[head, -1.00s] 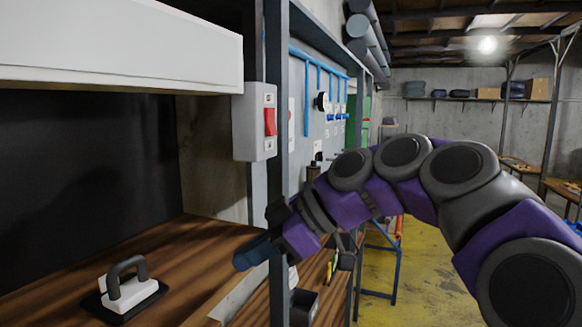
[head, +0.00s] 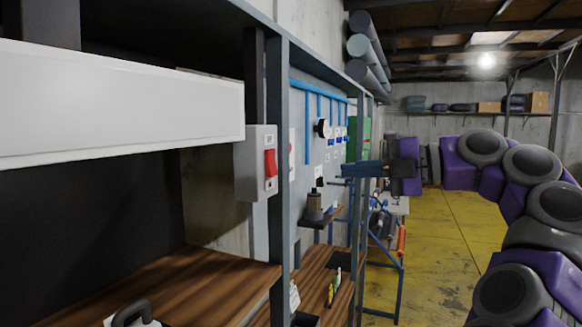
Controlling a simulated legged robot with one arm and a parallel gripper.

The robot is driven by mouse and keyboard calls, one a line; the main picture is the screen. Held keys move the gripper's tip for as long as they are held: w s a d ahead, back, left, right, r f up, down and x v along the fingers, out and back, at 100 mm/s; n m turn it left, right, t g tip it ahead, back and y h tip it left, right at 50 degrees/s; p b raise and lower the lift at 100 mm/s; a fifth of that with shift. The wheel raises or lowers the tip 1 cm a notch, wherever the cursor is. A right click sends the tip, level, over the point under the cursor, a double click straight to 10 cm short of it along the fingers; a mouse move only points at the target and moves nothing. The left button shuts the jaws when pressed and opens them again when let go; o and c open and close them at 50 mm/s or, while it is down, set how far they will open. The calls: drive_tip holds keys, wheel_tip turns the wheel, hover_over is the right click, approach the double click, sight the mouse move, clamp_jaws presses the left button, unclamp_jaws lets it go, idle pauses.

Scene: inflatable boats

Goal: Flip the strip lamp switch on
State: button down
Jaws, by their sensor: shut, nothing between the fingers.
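The strip lamp switch (head: 270,163) is a red rocker on a light grey box (head: 245,165) fixed beside a grey shelf post at left centre. A long white strip lamp housing (head: 110,105) runs from the left edge to near the box and looks unlit. My gripper (head: 347,170) is shut and empty, to the right of the switch and apart from it. Its fingers point left, at about the height of the switch. I cannot tell from the picture how far in depth it is from the switch.
The grey shelf post (head: 280,190) stands just right of the switch box. A wooden workbench (head: 190,290) lies below, with a black-handled white tool (head: 130,315) on it. The yellow floor (head: 450,240) at right is open.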

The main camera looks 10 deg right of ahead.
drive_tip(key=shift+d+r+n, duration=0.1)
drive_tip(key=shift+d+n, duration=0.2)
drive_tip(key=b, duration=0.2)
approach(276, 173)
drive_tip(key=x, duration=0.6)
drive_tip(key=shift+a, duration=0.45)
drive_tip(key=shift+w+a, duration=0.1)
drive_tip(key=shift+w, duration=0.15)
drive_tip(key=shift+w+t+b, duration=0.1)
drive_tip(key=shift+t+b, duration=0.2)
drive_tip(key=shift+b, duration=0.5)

────────────────────

From the listing above, copy out each line where the word "robot" appears.

Controlling a simulated legged robot with one arm and a parallel gripper.
The robot is driven by mouse and keyboard calls, one a line; the main picture is the screen. Held keys move the gripper's tip for as long as they are held: w s a d ahead, back, left, right, r f up, down and x v along the fingers, out and back, at 100 mm/s; n m turn it left, right, t g tip it ahead, back and y h tip it left, right at 50 degrees/s; p b raise and lower the lift at 100 mm/s; a fifth of that with shift. The wheel raises or lowers the tip 1 cm a notch, wherever the cursor is. A right click sends the tip, level, over the point under the cursor, a double click straight to 10 cm short of it along the fingers; a mouse move only points at the target and moves nothing. The left button shuts the jaws when pressed and opens them again when let go; o and c open and close them at 50 mm/s or, while it is down, set how far they will open. The calls: drive_tip holds keys, wheel_tip turns the wheel, hover_over is the right click, approach the double click, sight the mouse move, clamp_jaws presses the left button, unclamp_jaws lets it go, idle pauses.

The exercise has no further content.